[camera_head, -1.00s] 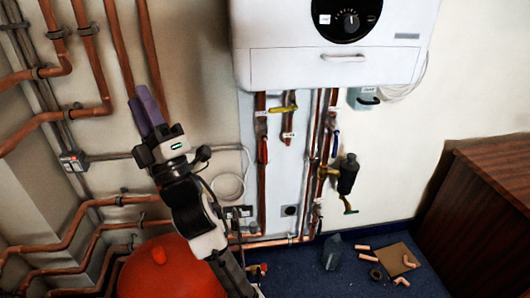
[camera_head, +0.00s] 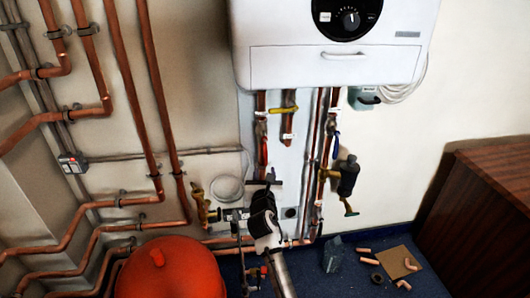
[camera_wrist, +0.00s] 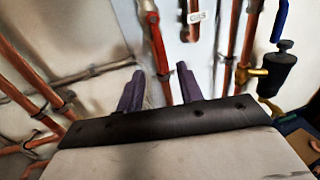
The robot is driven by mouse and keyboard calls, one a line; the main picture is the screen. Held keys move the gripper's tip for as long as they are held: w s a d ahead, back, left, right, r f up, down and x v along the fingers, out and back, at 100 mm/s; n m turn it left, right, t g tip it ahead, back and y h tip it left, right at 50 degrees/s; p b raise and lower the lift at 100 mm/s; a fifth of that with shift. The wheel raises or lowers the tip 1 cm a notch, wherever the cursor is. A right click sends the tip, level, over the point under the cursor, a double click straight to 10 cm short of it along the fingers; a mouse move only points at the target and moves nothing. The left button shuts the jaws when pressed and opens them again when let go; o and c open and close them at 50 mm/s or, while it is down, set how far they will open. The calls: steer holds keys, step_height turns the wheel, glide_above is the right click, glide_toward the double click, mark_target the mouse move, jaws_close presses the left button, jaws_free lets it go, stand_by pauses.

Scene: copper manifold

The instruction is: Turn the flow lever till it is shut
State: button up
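A red lever (camera_head: 264,151) points down along the left copper pipe under the boiler. I take it for the flow lever; the tag above it is too small to read. In the wrist view the red lever (camera_wrist: 159,48) points down, ahead of the gap between my fingers. My gripper (camera_head: 265,182) is below the lever in the head view. In the wrist view my gripper (camera_wrist: 159,85) has its two dark purple fingers wide apart, with nothing between them. The fingers look apart from the lever.
A yellow lever (camera_head: 283,110) lies across the pipe to the right, near a GAS tag (camera_wrist: 196,18). A blue lever (camera_head: 335,146) and a dark filter body (camera_head: 348,176) are further right. A red vessel (camera_head: 172,270) stands low left. Pipe offcuts lie on the floor.

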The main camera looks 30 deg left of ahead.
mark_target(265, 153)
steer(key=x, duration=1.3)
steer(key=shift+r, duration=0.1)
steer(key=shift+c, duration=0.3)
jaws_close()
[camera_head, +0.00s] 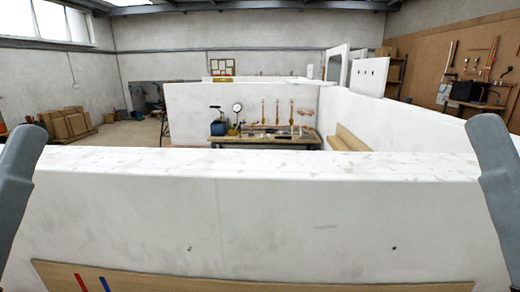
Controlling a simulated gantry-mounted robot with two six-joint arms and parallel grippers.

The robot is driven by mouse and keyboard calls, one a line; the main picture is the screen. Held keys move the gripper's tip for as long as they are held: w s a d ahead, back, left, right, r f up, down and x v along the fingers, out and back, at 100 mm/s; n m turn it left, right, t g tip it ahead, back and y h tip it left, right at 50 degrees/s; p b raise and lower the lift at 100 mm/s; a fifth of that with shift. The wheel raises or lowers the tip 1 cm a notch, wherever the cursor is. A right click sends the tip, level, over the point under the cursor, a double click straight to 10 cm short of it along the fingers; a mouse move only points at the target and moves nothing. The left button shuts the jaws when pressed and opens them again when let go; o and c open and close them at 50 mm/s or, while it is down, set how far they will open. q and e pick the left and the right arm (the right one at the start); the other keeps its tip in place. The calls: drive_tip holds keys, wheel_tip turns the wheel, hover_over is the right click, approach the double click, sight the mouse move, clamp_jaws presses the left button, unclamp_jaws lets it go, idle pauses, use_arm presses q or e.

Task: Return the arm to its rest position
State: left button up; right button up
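Only grey parts of my two arms show, one at the left edge and one at the right edge of the head view. Both rise in front of the near white wall (230,205). Neither gripper's fingers are in view, so I cannot see whether they hold anything.
A wooden board (250,283) with a red and a blue stripe lies low on the near wall. Beyond the wall, a workbench (265,141) carries tools, a gauge and copper pipes. Cardboard boxes (68,123) sit at the back left. Open floor shows between the boxes and the bench.

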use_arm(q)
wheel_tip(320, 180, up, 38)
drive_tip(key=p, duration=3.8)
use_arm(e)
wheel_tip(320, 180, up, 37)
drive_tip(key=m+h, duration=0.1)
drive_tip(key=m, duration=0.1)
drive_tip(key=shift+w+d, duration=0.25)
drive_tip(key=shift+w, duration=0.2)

**REQUIRED WORK:**
Without the images, write out each line of the data verbatim.

**THE SOLUTION:**
[camera_head, -1.00s] 
[camera_head, +0.00s] 
[camera_wrist, +0.00s] 
The robot is driven by mouse and keyboard calls, one a line; the main picture is the screen. Held keys move the gripper's tip for as long as they are held: w s a d ahead, back, left, right, r f up, down and x v along the fingers, out and back, at 100 mm/s; n m turn it left, right, t g tip it ahead, back and y h tip it left, right at 50 degrees/s; p b raise and lower the lift at 100 mm/s; a fifth of that with shift. The wheel raises or lowers the tip 1 cm a notch, wherever the cursor is. A right click sends the tip, level, over the point under the cursor, a double click straight to 10 cm short of it along the fingers; a mouse move only points at the target and moves nothing. The left button shuts the jaws when pressed and opens them again when let go; o and c open and close them at 50 mm/s or, while it is down, set how far they will open. The calls: steer holds keys, step_height turns the wheel, glide_above is the right click, glide_toward the double click, mark_target the mouse move, jaws_close presses the left button, jaws_free lets it go, stand_by pauses.

Scene: copper manifold

The instruction is: Turn the flow lever till it is shut
State: button up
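A red lever (camera_head: 264,151) points down along the left copper pipe under the boiler. I take it for the flow lever; the tag above it is too small to read. In the wrist view the red lever (camera_wrist: 159,48) points down, ahead of the gap between my fingers. My gripper (camera_head: 265,182) is below the lever in the head view. In the wrist view my gripper (camera_wrist: 159,85) has its two dark purple fingers wide apart, with nothing between them. The fingers look apart from the lever.
A yellow lever (camera_head: 283,110) lies across the pipe to the right, near a GAS tag (camera_wrist: 196,18). A blue lever (camera_head: 335,146) and a dark filter body (camera_head: 348,176) are further right. A red vessel (camera_head: 172,270) stands low left. Pipe offcuts lie on the floor.

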The main camera looks 30 deg left of ahead.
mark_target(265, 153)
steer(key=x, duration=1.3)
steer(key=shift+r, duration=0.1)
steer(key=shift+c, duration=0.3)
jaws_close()
[camera_head, +0.00s] 
Controlling a simulated gantry-mounted robot with two six-joint arms and parallel grippers.

The robot is driven by mouse and keyboard calls, one a line; the main picture is the screen. Held keys move the gripper's tip for as long as they are held: w s a d ahead, back, left, right, r f up, down and x v along the fingers, out and back, at 100 mm/s; n m turn it left, right, t g tip it ahead, back and y h tip it left, right at 50 degrees/s; p b raise and lower the lift at 100 mm/s; a fifth of that with shift. The wheel raises or lowers the tip 1 cm a notch, wherever the cursor is. A right click sends the tip, level, over the point under the cursor, a double click straight to 10 cm short of it along the fingers; a mouse move only points at the target and moves nothing. The left button shuts the jaws when pressed and opens them again when let go; o and c open and close them at 50 mm/s or, while it is down, set how far they will open. q and e pick the left and the right arm (the right one at the start); the other keeps its tip in place. The calls: drive_tip holds keys, wheel_tip turns the wheel, hover_over is the right click, approach the double click, sight the mouse move, clamp_jaws presses the left button, unclamp_jaws lets it go, idle pauses, use_arm presses q or e.

Task: Return the arm to its rest position
State: left button up; right button up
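Only grey parts of my two arms show, one at the left edge and one at the right edge of the head view. Both rise in front of the near white wall (230,205). Neither gripper's fingers are in view, so I cannot see whether they hold anything.
A wooden board (250,283) with a red and a blue stripe lies low on the near wall. Beyond the wall, a workbench (265,141) carries tools, a gauge and copper pipes. Cardboard boxes (68,123) sit at the back left. Open floor shows between the boxes and the bench.

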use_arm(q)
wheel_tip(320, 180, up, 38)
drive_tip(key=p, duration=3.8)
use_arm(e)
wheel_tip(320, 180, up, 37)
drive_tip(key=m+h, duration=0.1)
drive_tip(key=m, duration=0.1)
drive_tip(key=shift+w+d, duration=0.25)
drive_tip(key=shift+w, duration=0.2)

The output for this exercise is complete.